(Robot trajectory data)

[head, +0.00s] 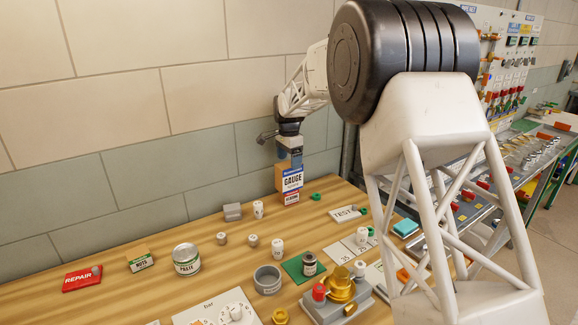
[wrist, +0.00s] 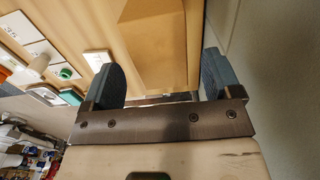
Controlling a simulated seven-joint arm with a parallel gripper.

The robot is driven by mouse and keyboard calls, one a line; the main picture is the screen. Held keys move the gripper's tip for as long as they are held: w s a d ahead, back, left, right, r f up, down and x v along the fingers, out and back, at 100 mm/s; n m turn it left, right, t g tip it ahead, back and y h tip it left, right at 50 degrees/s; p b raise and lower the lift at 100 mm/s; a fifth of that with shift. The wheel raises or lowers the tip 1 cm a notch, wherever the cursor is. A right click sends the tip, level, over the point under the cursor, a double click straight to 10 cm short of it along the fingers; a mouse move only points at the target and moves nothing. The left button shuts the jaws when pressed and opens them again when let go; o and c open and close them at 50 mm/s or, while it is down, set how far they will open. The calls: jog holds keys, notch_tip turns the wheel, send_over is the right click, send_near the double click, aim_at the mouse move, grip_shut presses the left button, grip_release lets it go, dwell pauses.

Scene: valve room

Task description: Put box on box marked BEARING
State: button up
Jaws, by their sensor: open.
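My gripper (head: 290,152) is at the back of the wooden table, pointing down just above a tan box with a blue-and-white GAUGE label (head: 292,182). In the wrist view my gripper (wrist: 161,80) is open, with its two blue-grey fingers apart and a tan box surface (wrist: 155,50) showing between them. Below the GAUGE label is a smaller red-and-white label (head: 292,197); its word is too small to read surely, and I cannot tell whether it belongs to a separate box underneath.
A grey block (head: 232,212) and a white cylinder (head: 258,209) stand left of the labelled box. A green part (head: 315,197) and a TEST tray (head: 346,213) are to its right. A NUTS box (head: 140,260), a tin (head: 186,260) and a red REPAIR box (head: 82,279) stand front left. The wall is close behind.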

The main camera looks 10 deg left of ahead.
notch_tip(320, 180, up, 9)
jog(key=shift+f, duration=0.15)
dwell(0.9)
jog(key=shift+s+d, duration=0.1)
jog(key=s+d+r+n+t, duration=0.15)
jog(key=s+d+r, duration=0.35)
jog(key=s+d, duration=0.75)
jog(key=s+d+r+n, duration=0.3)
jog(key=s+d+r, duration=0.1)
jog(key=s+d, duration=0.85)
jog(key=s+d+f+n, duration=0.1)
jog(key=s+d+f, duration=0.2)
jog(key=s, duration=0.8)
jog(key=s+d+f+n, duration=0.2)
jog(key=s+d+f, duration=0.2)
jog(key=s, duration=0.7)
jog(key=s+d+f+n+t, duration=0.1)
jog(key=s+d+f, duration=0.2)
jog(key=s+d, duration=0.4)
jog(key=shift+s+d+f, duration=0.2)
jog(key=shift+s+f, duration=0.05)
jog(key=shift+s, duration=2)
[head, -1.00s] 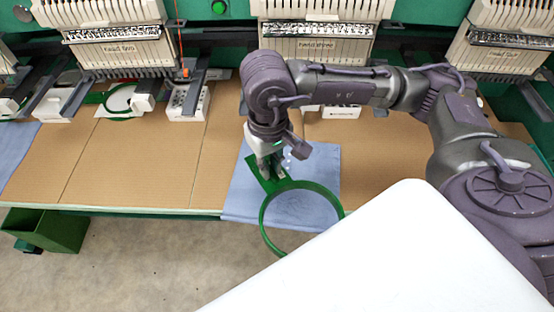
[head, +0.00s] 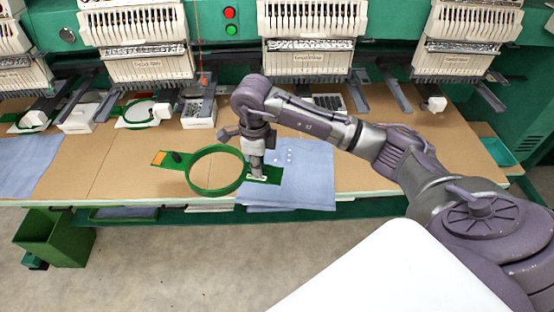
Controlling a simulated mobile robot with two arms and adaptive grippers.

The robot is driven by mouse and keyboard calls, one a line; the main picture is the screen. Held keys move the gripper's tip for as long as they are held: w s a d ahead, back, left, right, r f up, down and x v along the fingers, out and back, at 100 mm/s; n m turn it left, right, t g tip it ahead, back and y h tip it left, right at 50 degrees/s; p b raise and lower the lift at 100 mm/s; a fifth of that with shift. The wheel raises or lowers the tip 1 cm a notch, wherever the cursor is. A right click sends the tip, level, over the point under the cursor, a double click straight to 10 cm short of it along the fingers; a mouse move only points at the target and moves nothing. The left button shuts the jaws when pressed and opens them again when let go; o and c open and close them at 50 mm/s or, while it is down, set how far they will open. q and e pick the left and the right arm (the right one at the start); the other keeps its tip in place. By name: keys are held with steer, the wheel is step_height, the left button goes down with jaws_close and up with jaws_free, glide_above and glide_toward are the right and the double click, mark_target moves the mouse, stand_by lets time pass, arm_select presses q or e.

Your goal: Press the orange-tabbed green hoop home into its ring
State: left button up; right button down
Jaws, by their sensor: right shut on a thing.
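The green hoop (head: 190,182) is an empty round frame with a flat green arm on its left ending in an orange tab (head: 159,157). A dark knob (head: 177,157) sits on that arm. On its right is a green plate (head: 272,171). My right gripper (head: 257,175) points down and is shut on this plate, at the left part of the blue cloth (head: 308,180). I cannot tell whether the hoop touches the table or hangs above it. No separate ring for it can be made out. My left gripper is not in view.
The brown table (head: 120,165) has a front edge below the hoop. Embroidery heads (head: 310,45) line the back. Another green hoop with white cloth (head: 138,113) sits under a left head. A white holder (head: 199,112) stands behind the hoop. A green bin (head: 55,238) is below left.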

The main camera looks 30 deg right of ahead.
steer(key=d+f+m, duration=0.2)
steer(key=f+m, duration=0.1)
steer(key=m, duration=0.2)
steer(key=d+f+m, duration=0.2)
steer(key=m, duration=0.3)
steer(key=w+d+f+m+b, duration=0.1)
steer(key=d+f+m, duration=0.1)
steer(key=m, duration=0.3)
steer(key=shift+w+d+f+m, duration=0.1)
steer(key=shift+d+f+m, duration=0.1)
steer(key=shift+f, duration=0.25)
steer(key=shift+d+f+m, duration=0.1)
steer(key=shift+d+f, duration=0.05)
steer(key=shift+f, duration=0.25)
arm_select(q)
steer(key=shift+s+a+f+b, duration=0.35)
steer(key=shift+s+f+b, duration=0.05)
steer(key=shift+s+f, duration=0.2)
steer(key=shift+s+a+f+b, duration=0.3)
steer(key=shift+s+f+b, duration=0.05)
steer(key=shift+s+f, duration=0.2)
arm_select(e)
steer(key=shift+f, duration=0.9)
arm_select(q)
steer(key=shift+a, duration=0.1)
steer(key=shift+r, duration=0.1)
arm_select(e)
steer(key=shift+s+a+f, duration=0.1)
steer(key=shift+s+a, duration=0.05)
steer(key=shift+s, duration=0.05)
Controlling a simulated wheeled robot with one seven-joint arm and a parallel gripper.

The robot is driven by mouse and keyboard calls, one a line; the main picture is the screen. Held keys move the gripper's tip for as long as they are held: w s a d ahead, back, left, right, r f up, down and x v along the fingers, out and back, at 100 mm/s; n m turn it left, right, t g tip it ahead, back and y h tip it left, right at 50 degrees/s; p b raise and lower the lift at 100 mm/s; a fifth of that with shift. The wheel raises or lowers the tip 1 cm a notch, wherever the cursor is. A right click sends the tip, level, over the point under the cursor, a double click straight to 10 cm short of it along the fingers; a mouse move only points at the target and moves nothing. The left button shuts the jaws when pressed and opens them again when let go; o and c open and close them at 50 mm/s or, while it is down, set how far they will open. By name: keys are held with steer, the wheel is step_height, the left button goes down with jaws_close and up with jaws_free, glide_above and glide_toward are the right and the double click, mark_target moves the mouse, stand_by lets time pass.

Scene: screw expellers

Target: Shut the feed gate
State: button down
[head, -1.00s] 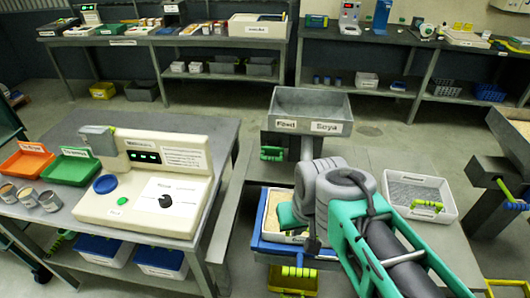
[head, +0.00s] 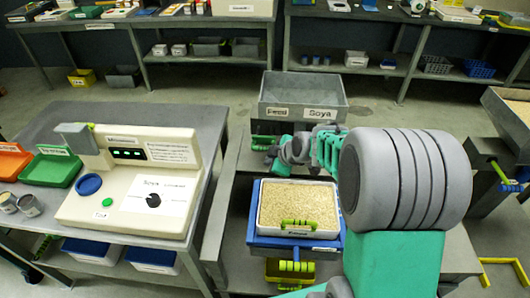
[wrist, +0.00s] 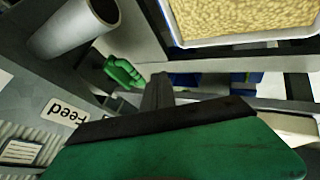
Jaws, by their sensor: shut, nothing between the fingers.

---

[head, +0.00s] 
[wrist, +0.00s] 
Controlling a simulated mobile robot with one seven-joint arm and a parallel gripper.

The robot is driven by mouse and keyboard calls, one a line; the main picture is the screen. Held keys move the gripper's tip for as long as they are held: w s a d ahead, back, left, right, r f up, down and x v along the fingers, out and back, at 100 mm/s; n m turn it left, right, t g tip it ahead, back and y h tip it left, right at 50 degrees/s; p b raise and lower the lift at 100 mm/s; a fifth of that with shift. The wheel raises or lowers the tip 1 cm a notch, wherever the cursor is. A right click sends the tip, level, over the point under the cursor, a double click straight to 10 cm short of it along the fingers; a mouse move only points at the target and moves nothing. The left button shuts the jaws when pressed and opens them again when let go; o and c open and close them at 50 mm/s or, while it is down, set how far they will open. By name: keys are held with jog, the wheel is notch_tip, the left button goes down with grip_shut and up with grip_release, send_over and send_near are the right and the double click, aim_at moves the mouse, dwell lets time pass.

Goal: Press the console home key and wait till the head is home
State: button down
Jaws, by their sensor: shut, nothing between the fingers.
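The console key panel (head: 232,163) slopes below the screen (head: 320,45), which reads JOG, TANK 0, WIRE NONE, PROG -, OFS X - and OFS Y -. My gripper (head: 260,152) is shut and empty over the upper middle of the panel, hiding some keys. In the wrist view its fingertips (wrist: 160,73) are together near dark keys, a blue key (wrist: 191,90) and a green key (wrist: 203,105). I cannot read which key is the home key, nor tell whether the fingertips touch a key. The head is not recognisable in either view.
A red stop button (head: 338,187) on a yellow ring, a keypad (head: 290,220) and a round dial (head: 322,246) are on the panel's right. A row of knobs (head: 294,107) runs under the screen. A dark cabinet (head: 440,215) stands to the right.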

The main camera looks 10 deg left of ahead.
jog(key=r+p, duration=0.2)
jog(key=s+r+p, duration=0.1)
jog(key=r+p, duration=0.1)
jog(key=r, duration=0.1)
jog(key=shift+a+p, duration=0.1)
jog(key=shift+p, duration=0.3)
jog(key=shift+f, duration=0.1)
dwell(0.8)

#### [Work to complete]
Check each line of the entries above for the word "Controlling". List the ones that have it.

#### [Answer to the task]
Controlling a simulated seven-joint arm with a parallel gripper.
Controlling a simulated mobile robot with two arms and adaptive grippers.
Controlling a simulated wheeled robot with one seven-joint arm and a parallel gripper.
Controlling a simulated mobile robot with one seven-joint arm and a parallel gripper.

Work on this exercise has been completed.